Do you know him? If I was to hand out a piece of paper, and I want you to write down a one-sentence definition of what it means to know God, we would get all kinds of different answers.

Some would be right, some would wrong; all would be sincere, all would be heartfelt, and all would have an element of your personal thing with God in it.

The question is: how important is it to know God; and the answer is VERY.

The second question is: how does God define what it means to know him?

Luke 13:22-30 says: “Then Jesus went through the towns and villages, teaching as he made his way to Jerusalem. And someone asked him Lord, are only a few people going to be saved”?

I love that – “lord are only a few people going to be saved”? You have to understand, the region he’s in, is in a highly orthodox region of Israel; it was filled with people who had made the Torah even harder than it was.

There are 613 commands in the Torah; but they were actually keeping 3000 commands, so they had made the Torah even harder than it was.

Here was their thought: since we are keeping the Torah better than anyone else, God loves us more than other people.

So they started having the thought that: we’re in, and everyone else is out. We’re right, and everyone else is wrong. We would never do that would we?

This group of people had names for themselves: the elect; the remnant; God’s special people.

So when they ask him: “Rabbi, are only a few going to be saved”, here’s what they’re saying: “Rabbi, are only a few going to be saved… and it’s us right”? Tell us we’re right, were in, and everyone else is out. We’re right, and everyone else is wrong.

When someone asks you a question like that, there are two ways to handle it. One is Taekwondo. The other is Judo. Judo, Taekwondo - you confront it. In Judo, you sort of side yourself with them; then just at the right moment you throw them.

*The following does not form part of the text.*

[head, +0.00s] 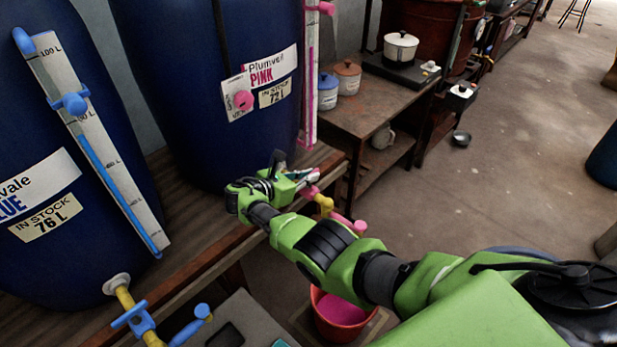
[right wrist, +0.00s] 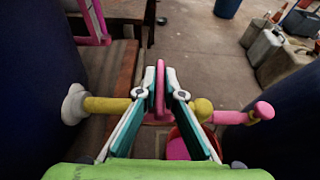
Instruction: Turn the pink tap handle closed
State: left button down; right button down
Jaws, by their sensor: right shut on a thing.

Jesus choose Judo, I love it.

“Lord, are only a few going to be saved?”, and he said to them: “make every effort to enter through the narrow door, because many I tell you will try to enter, and not be able to”.

Jesus is saying: you guys think that only a few people will get in (through the narrow door), but be sure to enter through the narrow door; you’re right, there’s a lot of people who think they’re in; and they’re actually out.